[Start GIVEN RECORDS]

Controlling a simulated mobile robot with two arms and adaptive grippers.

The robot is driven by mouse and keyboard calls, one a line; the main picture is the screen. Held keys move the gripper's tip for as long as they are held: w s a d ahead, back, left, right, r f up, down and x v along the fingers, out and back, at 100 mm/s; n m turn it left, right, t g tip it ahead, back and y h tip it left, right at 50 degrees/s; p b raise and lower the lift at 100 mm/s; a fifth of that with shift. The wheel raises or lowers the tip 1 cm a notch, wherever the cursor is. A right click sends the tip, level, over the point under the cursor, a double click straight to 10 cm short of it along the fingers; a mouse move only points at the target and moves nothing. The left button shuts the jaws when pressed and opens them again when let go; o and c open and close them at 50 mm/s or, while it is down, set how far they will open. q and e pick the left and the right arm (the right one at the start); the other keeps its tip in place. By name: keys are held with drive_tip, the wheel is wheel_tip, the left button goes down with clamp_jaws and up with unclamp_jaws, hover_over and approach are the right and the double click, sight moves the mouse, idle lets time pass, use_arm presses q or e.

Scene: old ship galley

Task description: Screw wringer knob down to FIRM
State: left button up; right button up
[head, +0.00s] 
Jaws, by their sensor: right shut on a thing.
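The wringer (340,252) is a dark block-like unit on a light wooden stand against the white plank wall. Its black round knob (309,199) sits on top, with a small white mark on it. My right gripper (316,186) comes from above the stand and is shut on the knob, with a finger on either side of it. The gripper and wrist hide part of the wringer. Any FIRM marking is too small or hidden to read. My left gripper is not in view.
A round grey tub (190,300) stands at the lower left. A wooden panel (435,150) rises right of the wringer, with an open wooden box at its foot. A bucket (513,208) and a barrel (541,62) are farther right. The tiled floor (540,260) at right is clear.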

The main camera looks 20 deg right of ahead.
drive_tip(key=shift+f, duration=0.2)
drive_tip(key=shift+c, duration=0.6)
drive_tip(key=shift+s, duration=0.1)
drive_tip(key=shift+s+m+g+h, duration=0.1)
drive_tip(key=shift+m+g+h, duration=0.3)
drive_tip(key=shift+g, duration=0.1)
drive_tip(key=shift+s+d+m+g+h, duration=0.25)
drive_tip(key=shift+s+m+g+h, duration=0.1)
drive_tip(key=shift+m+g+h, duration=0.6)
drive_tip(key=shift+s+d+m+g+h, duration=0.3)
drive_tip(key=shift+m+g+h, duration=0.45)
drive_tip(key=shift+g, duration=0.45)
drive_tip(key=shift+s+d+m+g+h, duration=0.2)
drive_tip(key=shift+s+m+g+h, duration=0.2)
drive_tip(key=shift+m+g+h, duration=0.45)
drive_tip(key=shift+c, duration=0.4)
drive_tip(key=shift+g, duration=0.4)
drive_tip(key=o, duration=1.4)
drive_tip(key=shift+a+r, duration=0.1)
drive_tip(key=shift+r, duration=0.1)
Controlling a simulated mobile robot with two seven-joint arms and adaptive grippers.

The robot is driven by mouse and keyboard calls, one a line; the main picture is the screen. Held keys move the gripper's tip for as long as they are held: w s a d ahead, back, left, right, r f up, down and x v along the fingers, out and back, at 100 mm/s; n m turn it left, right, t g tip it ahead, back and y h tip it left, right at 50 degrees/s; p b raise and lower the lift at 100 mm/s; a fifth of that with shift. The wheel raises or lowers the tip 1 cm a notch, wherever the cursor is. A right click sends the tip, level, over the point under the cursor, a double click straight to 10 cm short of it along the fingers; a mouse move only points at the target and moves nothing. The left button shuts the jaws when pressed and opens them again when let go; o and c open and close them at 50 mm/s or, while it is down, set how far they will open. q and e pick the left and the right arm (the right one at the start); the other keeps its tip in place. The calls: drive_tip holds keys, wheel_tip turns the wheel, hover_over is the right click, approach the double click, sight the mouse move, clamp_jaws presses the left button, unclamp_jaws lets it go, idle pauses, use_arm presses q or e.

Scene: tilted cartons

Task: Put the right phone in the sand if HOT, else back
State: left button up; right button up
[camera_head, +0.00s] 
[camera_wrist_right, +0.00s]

[End GIVEN RECORDS]

Extract every entry above as it appears.

Controlling a simulated mobile robot with two arms and adaptive grippers.

The robot is driven by mouse and keyboard calls, one a line; the main picture is the screen. Held keys move the gripper's tip for as long as they are held: w s a d ahead, back, left, right, r f up, down and x v along the fingers, out and back, at 100 mm/s; n m turn it left, right, t g tip it ahead, back and y h tip it left, right at 50 degrees/s; p b raise and lower the lift at 100 mm/s; a fifth of that with shift. The wheel raises or lowers the tip 1 cm a notch, wherever the cursor is. A right click sends the tip, level, over the point under the cursor, a double click straight to 10 cm short of it along the fingers; a mouse move only points at the target and moves nothing. The left button shuts the jaws when pressed and opens them again when let go; o and c open and close them at 50 mm/s or, while it is down, set how far they will open. q and e pick the left and the right arm (the right one at the start); the other keeps its tip in place. By name: keys are held with drive_tip, the wheel is wheel_tip, the left button goes down with clamp_jaws and up with unclamp_jaws, hover_over and approach are the right and the double click, sight moves the mouse, idle lets time pass, use_arm presses q or e.

Scene: old ship galley

Task description: Screw wringer knob down to FIRM
State: left button up; right button up
[head, +0.00s] 
Jaws, by their sensor: right shut on a thing.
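The wringer (340,252) is a dark block-like unit on a light wooden stand against the white plank wall. Its black round knob (309,199) sits on top, with a small white mark on it. My right gripper (316,186) comes from above the stand and is shut on the knob, with a finger on either side of it. The gripper and wrist hide part of the wringer. Any FIRM marking is too small or hidden to read. My left gripper is not in view.
A round grey tub (190,300) stands at the lower left. A wooden panel (435,150) rises right of the wringer, with an open wooden box at its foot. A bucket (513,208) and a barrel (541,62) are farther right. The tiled floor (540,260) at right is clear.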

The main camera looks 20 deg right of ahead.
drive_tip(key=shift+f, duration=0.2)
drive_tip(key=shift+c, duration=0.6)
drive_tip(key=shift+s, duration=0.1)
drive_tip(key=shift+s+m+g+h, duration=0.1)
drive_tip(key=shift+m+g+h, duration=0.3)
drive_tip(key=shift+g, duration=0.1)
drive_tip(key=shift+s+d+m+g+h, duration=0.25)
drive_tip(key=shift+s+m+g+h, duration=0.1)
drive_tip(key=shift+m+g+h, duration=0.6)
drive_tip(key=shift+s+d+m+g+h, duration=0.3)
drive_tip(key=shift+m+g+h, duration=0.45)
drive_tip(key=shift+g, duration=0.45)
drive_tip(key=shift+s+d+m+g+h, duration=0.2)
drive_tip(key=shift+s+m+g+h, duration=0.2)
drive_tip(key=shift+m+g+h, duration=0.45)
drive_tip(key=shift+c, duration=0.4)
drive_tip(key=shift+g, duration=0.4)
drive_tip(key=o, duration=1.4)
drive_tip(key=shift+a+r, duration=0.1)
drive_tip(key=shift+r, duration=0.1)
Controlling a simulated mobile robot with two seven-joint arms and adaptive grippers.

The robot is driven by mouse and keyboard calls, one a line; the main picture is the screen. Held keys move the gripper's tip for as long as they are held: w s a d ahead, back, left, right, r f up, down and x v along the fingers, out and back, at 100 mm/s; n m turn it left, right, t g tip it ahead, back and y h tip it left, right at 50 degrees/s; p b raise and lower the lift at 100 mm/s; a fifth of that with shift. The wheel raises or lowers the tip 1 cm a notch, wherever the cursor is. A right click sends the tip, level, over the point under the cursor, a double click straight to 10 cm short of it along the fingers; a mouse move only points at the target and moves nothing. The left button shuts the jaws when pressed and opens them again when let go; o and c open and close them at 50 mm/s or, while it is down, set how far they will open. q and e pick the left and the right arm (the right one at the start); the other keeps its tip in place. The calls: drive_tip holds keys, wheel_tip turns the wheel, hover_over is the right click, approach the double click, sight the mouse move, clamp_jaws presses the left button, unclamp_jaws lets it go, idle pauses, use_arm presses q or e.

Scene: tilted cartons

Task: Put the right phone in the sand if HOT, else back
State: left button up; right button up
[camera_head, +0.00s] 
[camera_wrist_right, +0.00s]

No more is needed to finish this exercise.